Telefonema com presidente do Eurogrupo afastou Santos Pereira de apresentação de relatório da OCDE
O antigo ministro Álvaro Santos Pereira afirmou ainda que num telefonema entre o secretário-geral da OCDE e o presidente do Eurogrupo, Mário Centeno, este "manifestou desagrado" relativamente à sua presença na conferência de imprensa de apresentação do relatório sobre Portugal.
“Sobre o veto à minha presença na apresentação do relatório da OCDE em Portugal, houve um telefonema do secretário-geral da OCDE, Angel Gurría, com o presidente do Eurogrupo [Mário Centeno], em que foi manifestado um desagrado relativamente à minha presença na apresentação do relatório”, indicou Álvaro Santos Pereira na Comissão de Assuntos Constitucionais, Direitos, Liberdades e Garantias, na Assembleia da República, em Lisboa.
No dia da apresentação do relatório, em 18 de fevereiro, o secretário-geral da Organização para a Cooperação e Desenvolvimento Económico (OCDE), Angel Gurría, indicou aos jornalistas que foi sua a sugestão de que Álvaro Santos Pereira não estivesse presente na conferência de imprensa, pois “não gostaria que esta fosse sobre Álvaro em vez de Portugal”.
Em causa estavam referências a processos como a Operação Marquês e sugestões como o aumento do orçamento antifraude e anticorrupção da Justiça, como noticiaram o Observador e o jornal Expresso, que tinham tido acesso ao rascunho inicial do documento.
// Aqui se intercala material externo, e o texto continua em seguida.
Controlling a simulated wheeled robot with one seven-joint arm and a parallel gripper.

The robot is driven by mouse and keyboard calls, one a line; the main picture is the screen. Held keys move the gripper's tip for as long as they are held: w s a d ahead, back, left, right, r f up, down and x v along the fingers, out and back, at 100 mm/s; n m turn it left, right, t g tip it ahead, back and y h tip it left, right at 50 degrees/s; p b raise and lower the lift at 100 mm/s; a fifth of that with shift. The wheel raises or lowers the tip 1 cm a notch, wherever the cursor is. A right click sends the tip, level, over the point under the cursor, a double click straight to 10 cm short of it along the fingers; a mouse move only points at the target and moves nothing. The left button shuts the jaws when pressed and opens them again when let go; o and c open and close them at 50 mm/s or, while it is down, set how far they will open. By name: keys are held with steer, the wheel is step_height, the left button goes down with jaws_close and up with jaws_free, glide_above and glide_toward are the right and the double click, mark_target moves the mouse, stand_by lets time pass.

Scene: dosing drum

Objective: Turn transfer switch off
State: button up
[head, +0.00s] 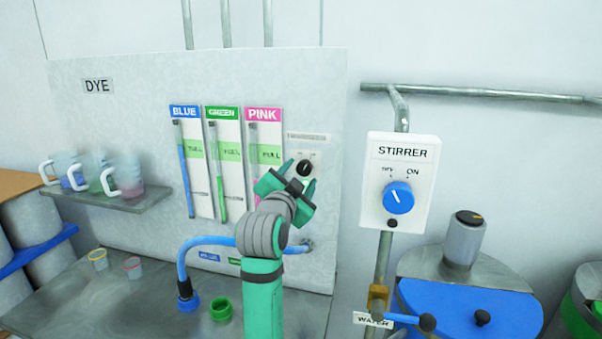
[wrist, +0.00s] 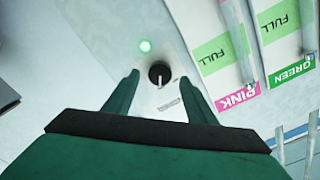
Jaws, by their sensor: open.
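The transfer switch is a small black knob (head: 304,168) on a white plate, right of the pink gauge on the dye panel. In the wrist view the knob (wrist: 159,72) shows a light pointer line toward the picture's bottom. Small print on the plate is too small to read. My gripper (head: 302,175) is in front of the plate with its fingers apart. In the wrist view my gripper (wrist: 158,80) has one finger on each side of the knob, with gaps visible; contact depth cannot be told.
The stirrer box (head: 402,180) with a blue knob (head: 398,197) is to the right. The blue, green and pink gauges (head: 264,170) are close on the left. A bent blue hose (head: 205,240) runs below. Cups (head: 128,180) stand on a shelf at far left.

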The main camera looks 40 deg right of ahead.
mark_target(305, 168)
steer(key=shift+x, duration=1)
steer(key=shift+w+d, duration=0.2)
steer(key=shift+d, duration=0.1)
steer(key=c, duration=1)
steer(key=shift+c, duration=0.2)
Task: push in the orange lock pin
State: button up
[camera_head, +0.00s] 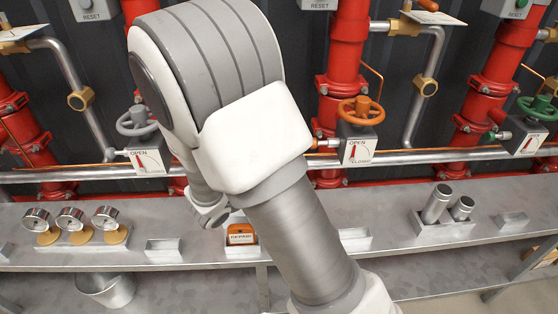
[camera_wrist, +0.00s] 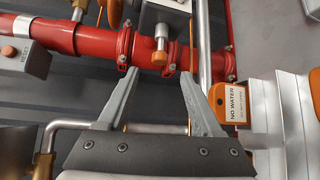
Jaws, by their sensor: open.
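In the head view a small orange piece that looks like the lock pin (camera_head: 326,143) sticks out from the left side of the middle valve box (camera_head: 360,143), under an orange handwheel (camera_head: 360,111). My gripper (camera_wrist: 158,73) is open, with nothing between its fingers in the wrist view. Its fingertips point toward a red pipe (camera_wrist: 95,40) with flanges. A short metal cylinder with a tan end (camera_wrist: 161,45) shows just beyond the gap; I cannot tell whether it is the pin. My arm covers the gripper in the head view.
A metal shelf (camera_head: 395,195) runs below the pipes. It holds gauges (camera_head: 70,219), an orange repair box (camera_head: 241,233) and metal cups (camera_head: 437,204). A green handwheel (camera_head: 538,107) is at right. A "NO WATER" sign (camera_wrist: 234,103) is beside my right finger.

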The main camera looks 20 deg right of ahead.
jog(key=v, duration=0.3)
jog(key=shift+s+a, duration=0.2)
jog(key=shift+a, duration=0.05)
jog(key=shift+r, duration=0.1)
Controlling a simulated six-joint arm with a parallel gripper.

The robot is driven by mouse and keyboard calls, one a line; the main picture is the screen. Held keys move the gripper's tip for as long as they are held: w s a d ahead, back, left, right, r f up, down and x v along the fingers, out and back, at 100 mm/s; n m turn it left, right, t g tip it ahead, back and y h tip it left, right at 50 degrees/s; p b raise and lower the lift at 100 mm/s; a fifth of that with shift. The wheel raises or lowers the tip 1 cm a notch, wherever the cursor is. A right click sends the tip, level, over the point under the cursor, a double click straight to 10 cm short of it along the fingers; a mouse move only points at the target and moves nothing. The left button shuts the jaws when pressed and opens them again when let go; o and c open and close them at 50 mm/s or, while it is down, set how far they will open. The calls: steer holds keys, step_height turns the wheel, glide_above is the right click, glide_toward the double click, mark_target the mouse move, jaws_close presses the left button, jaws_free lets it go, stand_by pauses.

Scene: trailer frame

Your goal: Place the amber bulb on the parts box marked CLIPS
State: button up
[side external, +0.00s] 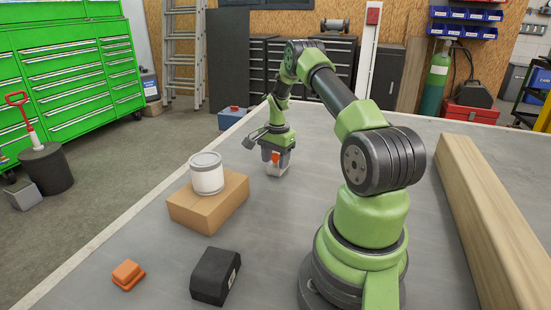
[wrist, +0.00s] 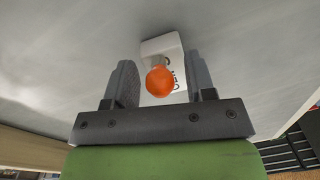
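The amber bulb (wrist: 160,81) shows as an orange ball between the two fingers of my gripper (wrist: 161,84) in the wrist view. Gaps show between the ball and both fingers, so the gripper looks open around it. In the side view the bulb (side external: 276,157) is a small orange spot between the fingers of my gripper (side external: 277,159), low over the table. A small pale box (side external: 278,171) is directly below; in the wrist view the box (wrist: 165,48) carries dark lettering that I cannot read clearly. Whether the bulb touches this box is unclear.
A white can (side external: 206,175) stands on a cardboard box (side external: 232,204) left of my gripper. A black box (side external: 213,274) and an orange block (side external: 128,274) lie nearer the front. A blue box (side external: 232,117) is at the far left edge. A timber beam (side external: 490,225) runs along the right.

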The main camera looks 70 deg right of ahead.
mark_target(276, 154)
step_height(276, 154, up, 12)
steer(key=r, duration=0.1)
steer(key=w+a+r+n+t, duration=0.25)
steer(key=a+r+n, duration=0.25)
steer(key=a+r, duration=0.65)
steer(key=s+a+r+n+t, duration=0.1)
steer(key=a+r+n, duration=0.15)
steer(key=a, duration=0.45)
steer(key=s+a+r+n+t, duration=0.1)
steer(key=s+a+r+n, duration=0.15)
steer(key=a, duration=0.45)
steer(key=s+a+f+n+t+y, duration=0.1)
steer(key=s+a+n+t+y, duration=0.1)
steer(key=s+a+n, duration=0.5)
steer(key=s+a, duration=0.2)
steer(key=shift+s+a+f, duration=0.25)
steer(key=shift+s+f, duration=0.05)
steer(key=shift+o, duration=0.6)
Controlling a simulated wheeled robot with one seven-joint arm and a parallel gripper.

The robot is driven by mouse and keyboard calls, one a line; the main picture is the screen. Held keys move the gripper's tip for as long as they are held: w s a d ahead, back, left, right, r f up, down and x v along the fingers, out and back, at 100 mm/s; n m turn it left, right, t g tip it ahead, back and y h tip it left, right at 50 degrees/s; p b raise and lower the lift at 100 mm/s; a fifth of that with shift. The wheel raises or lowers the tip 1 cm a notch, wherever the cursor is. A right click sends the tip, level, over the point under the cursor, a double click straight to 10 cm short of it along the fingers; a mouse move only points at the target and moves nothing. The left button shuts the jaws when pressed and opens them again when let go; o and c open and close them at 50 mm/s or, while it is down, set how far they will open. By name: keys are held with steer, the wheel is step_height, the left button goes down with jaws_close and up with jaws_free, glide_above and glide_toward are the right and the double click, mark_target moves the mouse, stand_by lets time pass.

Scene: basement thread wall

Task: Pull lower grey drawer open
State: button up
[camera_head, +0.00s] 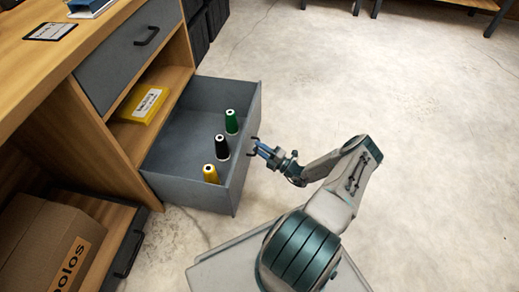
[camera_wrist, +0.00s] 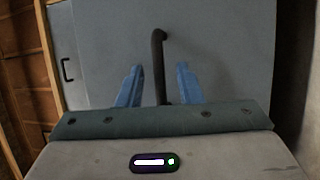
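The lower grey drawer (camera_head: 187,188) stands well out from the wooden cabinet in the head view. Green (camera_head: 231,122), black (camera_head: 221,147) and yellow (camera_head: 211,174) thread cones stand inside it. Its front (camera_wrist: 215,50) fills much of the wrist view. My gripper (camera_head: 262,148) is at the black handle on the drawer front. In the wrist view its blue fingers (camera_wrist: 160,72) are apart, one on each side of the handle (camera_wrist: 158,45), with a visible gap on both sides. Part of the handle is hidden behind the gripper body.
An upper grey drawer (camera_head: 128,50) is shut. A yellow box (camera_head: 145,104) lies on the shelf between the drawers. A cardboard box (camera_head: 45,245) sits low at the left, near another black handle (camera_head: 128,254). Bare concrete floor (camera_head: 380,80) lies open to the right.

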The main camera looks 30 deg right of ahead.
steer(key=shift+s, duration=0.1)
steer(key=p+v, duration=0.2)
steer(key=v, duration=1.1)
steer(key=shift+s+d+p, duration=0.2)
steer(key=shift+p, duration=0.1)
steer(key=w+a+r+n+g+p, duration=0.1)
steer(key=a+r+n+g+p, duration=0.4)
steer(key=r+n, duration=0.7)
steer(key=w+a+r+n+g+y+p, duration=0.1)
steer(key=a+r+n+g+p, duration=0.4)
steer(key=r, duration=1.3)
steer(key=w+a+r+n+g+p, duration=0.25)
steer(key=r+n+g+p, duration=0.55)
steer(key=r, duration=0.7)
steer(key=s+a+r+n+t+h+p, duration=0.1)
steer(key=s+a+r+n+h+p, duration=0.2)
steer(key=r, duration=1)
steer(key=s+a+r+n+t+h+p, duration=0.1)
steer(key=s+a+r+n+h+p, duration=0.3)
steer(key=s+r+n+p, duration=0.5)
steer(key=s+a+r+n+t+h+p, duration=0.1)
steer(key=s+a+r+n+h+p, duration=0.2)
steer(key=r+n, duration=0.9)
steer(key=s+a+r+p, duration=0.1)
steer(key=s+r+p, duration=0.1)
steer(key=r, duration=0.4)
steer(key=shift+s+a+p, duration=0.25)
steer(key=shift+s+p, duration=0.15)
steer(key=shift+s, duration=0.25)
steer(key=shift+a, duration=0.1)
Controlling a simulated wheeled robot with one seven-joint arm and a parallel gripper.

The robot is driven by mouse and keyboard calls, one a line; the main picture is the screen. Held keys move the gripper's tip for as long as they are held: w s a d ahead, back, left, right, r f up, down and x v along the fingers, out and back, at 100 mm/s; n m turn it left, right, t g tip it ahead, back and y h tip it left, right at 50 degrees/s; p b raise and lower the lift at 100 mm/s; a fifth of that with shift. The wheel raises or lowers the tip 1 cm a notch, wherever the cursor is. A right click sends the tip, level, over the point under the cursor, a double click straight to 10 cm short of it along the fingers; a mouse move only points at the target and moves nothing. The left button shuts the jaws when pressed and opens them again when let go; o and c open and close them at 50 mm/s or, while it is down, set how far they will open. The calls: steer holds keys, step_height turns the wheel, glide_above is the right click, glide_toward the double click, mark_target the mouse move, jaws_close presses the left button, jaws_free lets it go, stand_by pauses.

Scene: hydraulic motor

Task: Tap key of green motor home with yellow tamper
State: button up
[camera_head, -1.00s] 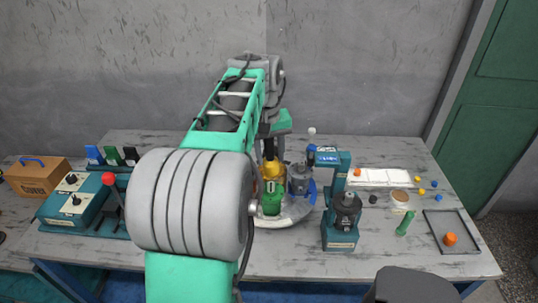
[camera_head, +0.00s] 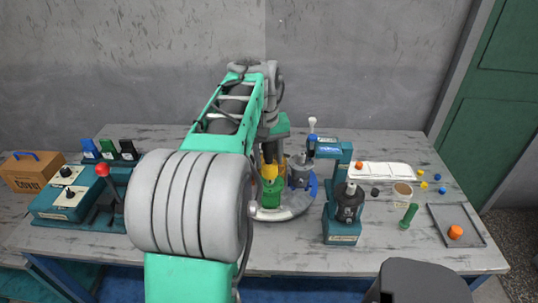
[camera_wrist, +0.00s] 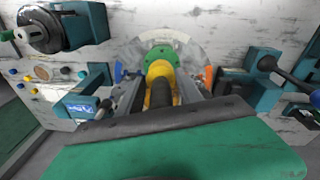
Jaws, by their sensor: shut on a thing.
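The green motor (camera_head: 270,193) stands on the round grey turntable (camera_head: 292,211), just right of my forearm. It also shows in the wrist view (camera_wrist: 161,53). My gripper (camera_wrist: 160,96) is shut on the yellow tamper (camera_wrist: 161,74), whose dark shaft (camera_wrist: 161,94) lies between the fingers. In the head view the tamper (camera_head: 269,172) is upright, at the top of the green motor. I cannot tell whether it touches. The key is not distinguishable, and my arm partly hides the gripper in the head view.
A grey motor (camera_head: 300,168) with a blue part beside it stands close right of the green one. A teal press-like stand (camera_head: 341,226) stands farther right. A teal lever box (camera_head: 75,195) is at left. A dark tray (camera_head: 447,222) with an orange knob lies at far right.

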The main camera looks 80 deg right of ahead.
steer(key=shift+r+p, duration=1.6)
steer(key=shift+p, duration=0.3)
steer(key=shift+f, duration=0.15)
Na comissão de hoje no parlamento, quando questionado sobre se havia referências no relatório inicial da OCDE a casos concretos de corrupção em Portugal, Álvaro Santos Pereira declarou que “tiraram-se algumas referências”, acrescentando que “havia escândalos que envolviam um ex-primeiro-ministro e alguns empresários”, mas frisando que “a OCDE não fala em casos em concreto”.
Na altura da apresentação do relatório, em 18 de fevereiro, uma segunda-feira, chegou a estar agendada uma segunda conferência de imprensa no dia seguinte, de apresentação da parte técnica do relatório e na qual Álvaro Santos Pereira seria um dos oradores, que acabou por não se realizar.
“Certamente a apresentação da parte técnica do relatório será feita mais à frente”, referiu hoje o antigo ministro da Economia do governo liderado por Passos Coelho.
Álvaro Santos Pereira foi hoje ouvido na qualidade de relator do relatório da OCDE sobre as perspetivas económicas para Portugal - Economic Survey - 2019, na parte que se refere à reforma da justiça e à corrupção, a requerimento do PSD.
O antigo ministro coordenou o relatório na qualidade de diretor de Estudos Nacionais da OCDE.